At the same time, I met Ree, this amazing young lady who dared to ride with me on a motorbike when I just learned riding it for a couple of weeks :D. No, that’s not why she was special. She is the real life image of what I imagine I want to be like for God. She was a single lady (yes, now not anymore ;)) who put service to God and people first. Influential, shining, and down to earth. Unbelievable. If God is willing, may He brings us together again.

Then the dengue fever struck. I had to leave Thailand early. Then I left my faithful job at ThoughtWorks–for a good reason, to go back to school, but alas, my father didn’t give me his blessing. It’s not a wedding indeed, where I need my parents’ blessings, but Chinese parents will do and say anything–true or false, positive or negative, really, anything–to keep their girls from doing something they don’t like. I have too soft a heart, so I stay. Not a week went by without me feeling disappointed. This series of unfortunate events had started to go south.
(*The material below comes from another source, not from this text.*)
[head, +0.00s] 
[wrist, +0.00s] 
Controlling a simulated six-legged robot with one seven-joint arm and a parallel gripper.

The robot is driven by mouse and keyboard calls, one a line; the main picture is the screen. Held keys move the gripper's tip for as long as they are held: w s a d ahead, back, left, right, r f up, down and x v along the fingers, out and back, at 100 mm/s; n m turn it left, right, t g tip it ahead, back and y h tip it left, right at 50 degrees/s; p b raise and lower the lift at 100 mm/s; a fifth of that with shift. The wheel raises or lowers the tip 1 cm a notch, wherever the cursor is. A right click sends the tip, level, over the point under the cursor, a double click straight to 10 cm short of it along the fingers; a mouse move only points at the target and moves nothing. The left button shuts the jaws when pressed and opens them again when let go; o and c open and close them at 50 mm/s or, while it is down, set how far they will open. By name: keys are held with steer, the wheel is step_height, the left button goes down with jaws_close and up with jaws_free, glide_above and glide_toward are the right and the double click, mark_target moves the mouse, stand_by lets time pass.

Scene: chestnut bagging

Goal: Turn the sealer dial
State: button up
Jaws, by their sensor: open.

Soon I learned that I started to lose friends, for one reason or another. I was struggling, losing hope, and lonely. It is really not easy. One can easily choose to go away so as not to be influenced by negativity, or for the harder part, choose to stay and “walk with me in the fire”. Actually, my true friends stay; they really do, amazingly. But new people are hard to keep; mostly people who are new to my situation. I even have Christian friends who pulled back. It’s ok though, I understand.

In this dark place, I often think to myself, “What is God thinking? Why does He put me here? Does He think I can survive here? What’s His task for me? Will I ever be of use again?” Faith slowly fades away.

Not everything was negative though. My sister has received Christ; how amazing a news. She’s now one of my faithful guiding stars. Ree has been engaged, and now married to a Godly man; girl, you so deserve it. Abel has graduated from music school; Stephen will get his support again. My own family’s dramas haven’t been happening as often. So I have cried less often. Those are positive, right?

This was where I ended 2013 and where I started 2014. Disappointed, stressed, embarrassed, and unable to see a better day; at the same time, eager to try new things, hopeful for what may be on the other side of the open door. I believe this is the time when I need to lean not on my own strength, but on God’s; when I see that “In his heart a man plans his course, but the LORD determines his steps.” I will overcome my trials, because Jesus is my Lord.